The role of actress and princess shares the same appeal; being in the public eye, love and no worries of cash flow. In reality I know the role would look much different. If I had accomplished the goal, I feel confident in imagining the struggle would have left deep scars.

When I graduate

Freedom from the academic environment was eagerly anticipated from 9th grade to graduation. Dropping out wasn’t an option, however I nearly flunked out senior year for skipping too much. Throughout my learning career I was told I “Didn’t apply myself”. Never a broader explanation, only confusion.

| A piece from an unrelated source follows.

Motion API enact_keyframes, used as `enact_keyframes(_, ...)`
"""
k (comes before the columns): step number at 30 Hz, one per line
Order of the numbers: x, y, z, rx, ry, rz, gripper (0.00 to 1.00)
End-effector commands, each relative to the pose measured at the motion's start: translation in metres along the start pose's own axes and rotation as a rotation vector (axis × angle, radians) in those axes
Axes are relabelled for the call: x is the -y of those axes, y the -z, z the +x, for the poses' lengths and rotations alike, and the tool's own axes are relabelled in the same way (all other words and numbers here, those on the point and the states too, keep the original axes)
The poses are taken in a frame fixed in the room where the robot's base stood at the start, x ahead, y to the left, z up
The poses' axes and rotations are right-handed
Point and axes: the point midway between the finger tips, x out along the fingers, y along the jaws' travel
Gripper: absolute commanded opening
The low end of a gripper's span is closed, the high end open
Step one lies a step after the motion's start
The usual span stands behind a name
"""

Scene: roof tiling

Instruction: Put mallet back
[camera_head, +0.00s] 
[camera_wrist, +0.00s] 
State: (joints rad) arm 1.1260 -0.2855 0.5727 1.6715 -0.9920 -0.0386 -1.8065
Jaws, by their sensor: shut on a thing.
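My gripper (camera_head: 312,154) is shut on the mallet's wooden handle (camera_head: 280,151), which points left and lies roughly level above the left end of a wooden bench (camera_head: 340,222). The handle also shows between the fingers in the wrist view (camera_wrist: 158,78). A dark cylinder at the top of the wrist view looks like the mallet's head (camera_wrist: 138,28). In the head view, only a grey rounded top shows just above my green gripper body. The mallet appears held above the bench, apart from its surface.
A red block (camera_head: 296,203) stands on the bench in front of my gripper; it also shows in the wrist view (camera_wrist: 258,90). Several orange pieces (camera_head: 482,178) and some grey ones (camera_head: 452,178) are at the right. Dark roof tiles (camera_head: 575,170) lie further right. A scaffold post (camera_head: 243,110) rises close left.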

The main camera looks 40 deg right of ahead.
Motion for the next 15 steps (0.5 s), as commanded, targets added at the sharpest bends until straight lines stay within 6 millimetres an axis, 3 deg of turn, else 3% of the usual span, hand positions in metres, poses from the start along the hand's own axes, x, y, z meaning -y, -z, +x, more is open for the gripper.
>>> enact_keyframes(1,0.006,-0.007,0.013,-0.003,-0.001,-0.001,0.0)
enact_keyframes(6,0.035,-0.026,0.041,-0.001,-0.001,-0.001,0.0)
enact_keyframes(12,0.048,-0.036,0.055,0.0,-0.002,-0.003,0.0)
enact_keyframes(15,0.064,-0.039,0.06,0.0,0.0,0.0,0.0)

Being free from high school held all kinds of possibilities. I was not particularly keen on returning to college, but I aspired to become an auto mechanic. My knowledge of cars was extensive, thanks to the countless hours spent with my grandfather in the garage, working on Model A’s and the like. I seized every opportunity to assist him.

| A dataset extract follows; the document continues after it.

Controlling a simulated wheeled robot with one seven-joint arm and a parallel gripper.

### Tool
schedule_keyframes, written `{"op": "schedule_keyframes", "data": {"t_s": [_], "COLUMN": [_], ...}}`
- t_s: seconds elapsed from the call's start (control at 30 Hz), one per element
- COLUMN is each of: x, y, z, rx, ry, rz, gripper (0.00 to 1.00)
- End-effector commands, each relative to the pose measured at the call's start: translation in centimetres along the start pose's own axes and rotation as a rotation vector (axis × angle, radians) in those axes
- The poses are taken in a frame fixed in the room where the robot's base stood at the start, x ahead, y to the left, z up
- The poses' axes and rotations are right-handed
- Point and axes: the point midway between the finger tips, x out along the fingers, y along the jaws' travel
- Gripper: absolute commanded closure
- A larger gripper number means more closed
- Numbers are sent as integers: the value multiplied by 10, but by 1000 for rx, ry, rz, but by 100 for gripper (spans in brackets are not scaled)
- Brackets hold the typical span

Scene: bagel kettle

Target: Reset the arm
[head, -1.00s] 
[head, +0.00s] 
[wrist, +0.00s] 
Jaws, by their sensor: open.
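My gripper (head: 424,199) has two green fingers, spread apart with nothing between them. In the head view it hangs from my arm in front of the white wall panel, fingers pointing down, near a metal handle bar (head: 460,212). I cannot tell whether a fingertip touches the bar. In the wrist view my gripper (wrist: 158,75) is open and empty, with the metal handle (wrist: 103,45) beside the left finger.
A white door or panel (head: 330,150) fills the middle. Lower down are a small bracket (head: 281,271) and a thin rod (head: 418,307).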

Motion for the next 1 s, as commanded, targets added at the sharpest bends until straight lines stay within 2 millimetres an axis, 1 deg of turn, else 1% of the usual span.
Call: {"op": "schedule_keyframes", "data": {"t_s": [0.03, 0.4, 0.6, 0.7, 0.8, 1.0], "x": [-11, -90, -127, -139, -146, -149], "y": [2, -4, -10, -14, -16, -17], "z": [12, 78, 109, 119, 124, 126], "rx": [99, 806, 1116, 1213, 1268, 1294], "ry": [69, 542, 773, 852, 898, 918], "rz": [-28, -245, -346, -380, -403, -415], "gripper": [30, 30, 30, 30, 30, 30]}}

I remember him pulling me around the driveway in an old jalopy he was restoring. I’d be holding the clutch down only to let it out when he yelled at me. If the thing started, I was to push the clutch back in, otherwise I left it out until he yelled again. My legs barely reached the peddle but I loved being his little helper; to the point that I was ready to attend two more years of schooling to get an associate’s degree. I got a year and a half under my belt and lost interest.

It’s funny

So many of us dream and plan only to find that it was in vain, and our lives carry on a crash course of predetermined circumstances. The very thing that you didn’t plan on can be exactly what you end up with. For me it was opting out of children, only to find myself in management where I would be utilizing the same skill set.

Patience was one of the first skills to be honed and strengthened. It was also the weakest asset in my wheelhouse. I am thankful of the path my life went down. I’ve had my Hollywood moments, found my Prince Charming and have all that I need. The greatest thing of all is that I never lost faith and developed a closer walk with my God. I am so thankful that he is the controller of all things.